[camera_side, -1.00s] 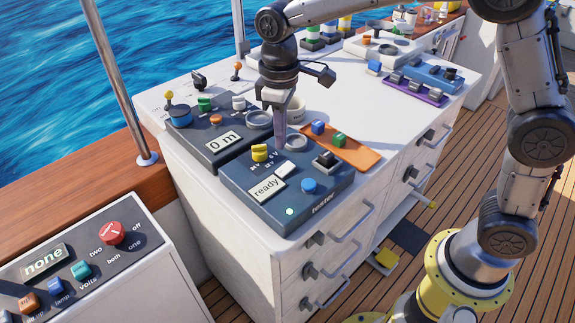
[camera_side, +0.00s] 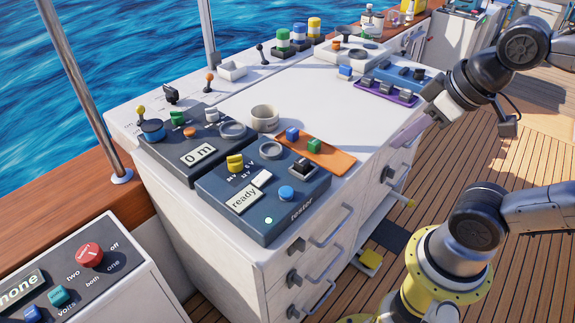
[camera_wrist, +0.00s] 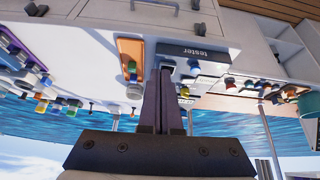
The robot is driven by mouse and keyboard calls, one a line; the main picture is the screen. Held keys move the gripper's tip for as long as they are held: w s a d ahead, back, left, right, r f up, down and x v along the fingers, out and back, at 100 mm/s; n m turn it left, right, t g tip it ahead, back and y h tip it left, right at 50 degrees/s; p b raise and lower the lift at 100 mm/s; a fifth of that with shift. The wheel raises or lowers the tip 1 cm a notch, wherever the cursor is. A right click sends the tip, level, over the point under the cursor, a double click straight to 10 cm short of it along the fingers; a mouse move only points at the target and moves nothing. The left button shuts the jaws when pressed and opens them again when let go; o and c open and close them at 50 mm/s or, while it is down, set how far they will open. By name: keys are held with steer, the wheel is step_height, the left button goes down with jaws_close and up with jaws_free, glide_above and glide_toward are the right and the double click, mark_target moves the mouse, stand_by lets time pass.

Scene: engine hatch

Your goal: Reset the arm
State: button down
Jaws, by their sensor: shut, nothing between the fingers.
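My gripper (camera_side: 410,130) is at the right of the white cabinet in the side view, past the edge of its top, with its fingers pointing down and left. The fingers are shut and empty. In the wrist view my gripper (camera_wrist: 163,80) shows its two dark fingers close together, with nothing between them. The arm is bent, and its wrist is raised over the deck side.
The white cabinet top (camera_side: 300,95) has a clear middle. The tester (camera_side: 262,200) reads "ready" and the box beside it (camera_side: 190,145) reads "0 m". An orange tray (camera_side: 325,155), a cup (camera_side: 265,117) and a purple rack (camera_side: 385,92) stand there. Drawer handles (camera_side: 330,228) stick out.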

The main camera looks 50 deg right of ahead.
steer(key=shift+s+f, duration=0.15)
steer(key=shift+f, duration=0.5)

> **OBJECTIVE**
Write out, word for word, the lines from the start of the data through the one holding "[camera_wrist, +0.00s]". Omit pictures.

> **ANSWER TO THE TASK**
[camera_side, -1.00s] 
[camera_side, +0.00s] 
[camera_wrist, +0.00s] 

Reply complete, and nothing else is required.